Sunday, 19 July 2009

Observer says the Government has "retreated over the Post Office and ID cards" - this is a myth


Andrew Rawnsley has written an article about Labour and power not very dissimilar from my prediction that Labour are fucked but the Tories are not much better.

I am not going to dig too deep into the article, after all, you can read yourselves. But rather refute two claims that have been made in it which clearly the displays the lacking in this "journalist" who cannot even comprehend the workings of laws and bills. It is even sadder when you consider that the whole blogosphere as a collective seem to have understood the maliciousness in Labour's claims.

"Those Labour MPs who continue to invest some hope in Gordon Brown's powers of recovery have yet to see any reward for keeping the faith after the devastating local and Euro elections last month. Number 10 has made a clumsy botch of announcing an inquiry into the Iraq war and been badly embarrassed over the conflict with the Taliban in Afghanistan. It has raggedly retreated over the Post Office and ID cards. The attempt to relaunch public service reform has sunk under the weight of its timidity. What is the message? Where is the strategy Why is there never any follow through? I only put the questions that I hear muttered by despondent members of the cabinet, the very people who ought to be supplying some of the answers."

Lets consider the Post Office claim.

Now although the Business (Buffoon) Secretary Lord Mandelson said the Postal Services Bill, which has already passed through the House of Lords and was awaiting debate in the Commons, was being put on hold until "market conditions" improved.

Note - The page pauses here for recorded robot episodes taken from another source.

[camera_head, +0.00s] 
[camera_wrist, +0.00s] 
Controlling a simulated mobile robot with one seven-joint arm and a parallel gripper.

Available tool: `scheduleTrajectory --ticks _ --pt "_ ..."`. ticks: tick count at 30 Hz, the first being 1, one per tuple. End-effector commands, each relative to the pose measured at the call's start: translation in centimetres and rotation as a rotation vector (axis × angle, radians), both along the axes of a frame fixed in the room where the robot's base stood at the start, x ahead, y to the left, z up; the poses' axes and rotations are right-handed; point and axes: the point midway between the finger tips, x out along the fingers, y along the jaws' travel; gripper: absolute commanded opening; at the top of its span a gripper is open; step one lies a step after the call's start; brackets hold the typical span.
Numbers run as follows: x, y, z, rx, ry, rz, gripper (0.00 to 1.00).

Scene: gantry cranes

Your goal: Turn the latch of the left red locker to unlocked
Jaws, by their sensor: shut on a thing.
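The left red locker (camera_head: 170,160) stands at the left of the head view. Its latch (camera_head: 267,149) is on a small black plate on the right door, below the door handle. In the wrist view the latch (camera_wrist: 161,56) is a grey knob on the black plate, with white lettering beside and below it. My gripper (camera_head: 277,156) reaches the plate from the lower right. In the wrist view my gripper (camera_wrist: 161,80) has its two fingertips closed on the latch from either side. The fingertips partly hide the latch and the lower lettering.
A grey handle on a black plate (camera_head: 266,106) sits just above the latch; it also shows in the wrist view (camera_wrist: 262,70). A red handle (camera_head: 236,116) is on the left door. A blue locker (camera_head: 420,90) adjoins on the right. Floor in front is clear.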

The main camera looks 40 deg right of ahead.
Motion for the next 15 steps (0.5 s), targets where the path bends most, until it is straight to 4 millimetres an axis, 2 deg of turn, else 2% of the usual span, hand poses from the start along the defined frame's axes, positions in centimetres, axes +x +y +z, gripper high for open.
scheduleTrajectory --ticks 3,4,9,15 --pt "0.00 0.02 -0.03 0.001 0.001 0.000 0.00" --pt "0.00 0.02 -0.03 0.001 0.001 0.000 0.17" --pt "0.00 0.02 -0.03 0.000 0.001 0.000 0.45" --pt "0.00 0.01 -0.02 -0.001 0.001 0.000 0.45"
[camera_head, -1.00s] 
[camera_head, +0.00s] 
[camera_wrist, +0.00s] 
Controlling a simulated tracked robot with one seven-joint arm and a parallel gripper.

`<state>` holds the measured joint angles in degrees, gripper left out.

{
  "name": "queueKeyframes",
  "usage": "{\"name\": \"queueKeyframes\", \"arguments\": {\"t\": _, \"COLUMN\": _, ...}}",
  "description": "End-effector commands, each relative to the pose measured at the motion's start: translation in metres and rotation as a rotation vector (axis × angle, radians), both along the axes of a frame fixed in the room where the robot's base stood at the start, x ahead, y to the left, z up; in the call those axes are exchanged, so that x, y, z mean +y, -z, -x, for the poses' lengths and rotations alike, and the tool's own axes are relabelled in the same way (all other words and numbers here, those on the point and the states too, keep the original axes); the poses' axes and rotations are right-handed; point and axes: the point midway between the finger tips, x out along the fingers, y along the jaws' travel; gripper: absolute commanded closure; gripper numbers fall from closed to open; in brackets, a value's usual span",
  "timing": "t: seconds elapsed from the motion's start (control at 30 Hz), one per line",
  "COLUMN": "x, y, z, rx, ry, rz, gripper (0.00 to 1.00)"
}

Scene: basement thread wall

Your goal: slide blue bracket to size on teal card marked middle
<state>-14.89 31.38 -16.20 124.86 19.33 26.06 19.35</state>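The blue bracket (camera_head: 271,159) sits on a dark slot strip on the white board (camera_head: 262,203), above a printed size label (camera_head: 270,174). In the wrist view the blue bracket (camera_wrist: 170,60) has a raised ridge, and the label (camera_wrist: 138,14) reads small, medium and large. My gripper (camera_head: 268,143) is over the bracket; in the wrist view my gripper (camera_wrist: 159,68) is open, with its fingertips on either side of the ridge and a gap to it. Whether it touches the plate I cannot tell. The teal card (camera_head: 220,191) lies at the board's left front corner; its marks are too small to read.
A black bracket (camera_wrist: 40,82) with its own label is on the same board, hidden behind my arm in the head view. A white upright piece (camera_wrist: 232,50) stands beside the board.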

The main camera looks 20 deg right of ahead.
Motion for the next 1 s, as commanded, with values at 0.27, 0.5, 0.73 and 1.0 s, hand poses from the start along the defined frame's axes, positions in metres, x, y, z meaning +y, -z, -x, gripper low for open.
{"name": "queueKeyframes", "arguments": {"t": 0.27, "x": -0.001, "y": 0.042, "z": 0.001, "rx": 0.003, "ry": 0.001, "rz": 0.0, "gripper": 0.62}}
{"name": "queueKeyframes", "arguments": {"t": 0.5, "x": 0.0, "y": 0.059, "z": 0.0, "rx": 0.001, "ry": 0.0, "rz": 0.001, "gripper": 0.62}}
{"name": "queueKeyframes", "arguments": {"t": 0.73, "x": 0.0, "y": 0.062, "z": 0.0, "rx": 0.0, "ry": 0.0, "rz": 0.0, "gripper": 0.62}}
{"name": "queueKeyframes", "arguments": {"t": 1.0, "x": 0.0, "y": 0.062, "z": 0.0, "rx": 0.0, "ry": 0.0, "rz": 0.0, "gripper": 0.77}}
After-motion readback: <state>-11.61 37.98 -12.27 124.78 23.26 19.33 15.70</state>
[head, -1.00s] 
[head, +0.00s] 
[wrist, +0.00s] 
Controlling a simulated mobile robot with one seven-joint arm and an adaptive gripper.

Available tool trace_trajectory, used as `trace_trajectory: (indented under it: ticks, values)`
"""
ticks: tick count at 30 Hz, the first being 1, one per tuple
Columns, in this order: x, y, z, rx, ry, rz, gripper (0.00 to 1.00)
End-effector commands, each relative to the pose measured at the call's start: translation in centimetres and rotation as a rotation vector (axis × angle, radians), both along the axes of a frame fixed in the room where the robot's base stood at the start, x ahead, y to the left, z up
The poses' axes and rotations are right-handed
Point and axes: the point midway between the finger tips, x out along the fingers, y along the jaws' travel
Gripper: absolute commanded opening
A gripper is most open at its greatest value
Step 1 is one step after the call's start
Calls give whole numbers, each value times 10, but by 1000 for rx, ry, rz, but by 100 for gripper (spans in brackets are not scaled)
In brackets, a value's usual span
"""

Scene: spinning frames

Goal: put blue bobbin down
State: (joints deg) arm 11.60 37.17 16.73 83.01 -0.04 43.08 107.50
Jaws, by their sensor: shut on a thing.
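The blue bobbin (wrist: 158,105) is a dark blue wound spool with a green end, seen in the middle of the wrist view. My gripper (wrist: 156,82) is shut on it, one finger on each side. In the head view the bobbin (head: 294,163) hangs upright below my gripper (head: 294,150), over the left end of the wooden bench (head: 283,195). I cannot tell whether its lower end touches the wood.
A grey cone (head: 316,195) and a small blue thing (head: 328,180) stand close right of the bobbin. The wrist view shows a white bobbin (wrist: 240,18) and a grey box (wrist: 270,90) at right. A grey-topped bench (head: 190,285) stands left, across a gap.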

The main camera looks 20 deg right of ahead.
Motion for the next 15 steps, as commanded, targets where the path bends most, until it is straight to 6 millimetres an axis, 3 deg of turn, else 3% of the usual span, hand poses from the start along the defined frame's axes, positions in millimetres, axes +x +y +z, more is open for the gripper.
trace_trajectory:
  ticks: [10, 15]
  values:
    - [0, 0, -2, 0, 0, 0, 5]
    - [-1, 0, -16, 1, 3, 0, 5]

He also said "There is no prospect in current circumstances of achieving the objectives of the Postal Services Bill. When market conditions change, we will return to the issue."

All is jolly golly good then you might think, well not really.

Lord Mandelson, the likely next leader of Labour, will sell it anyway once the economy recovers which apparently is only months away.

Alas, they have not backed down.

Now for the ID cards claim.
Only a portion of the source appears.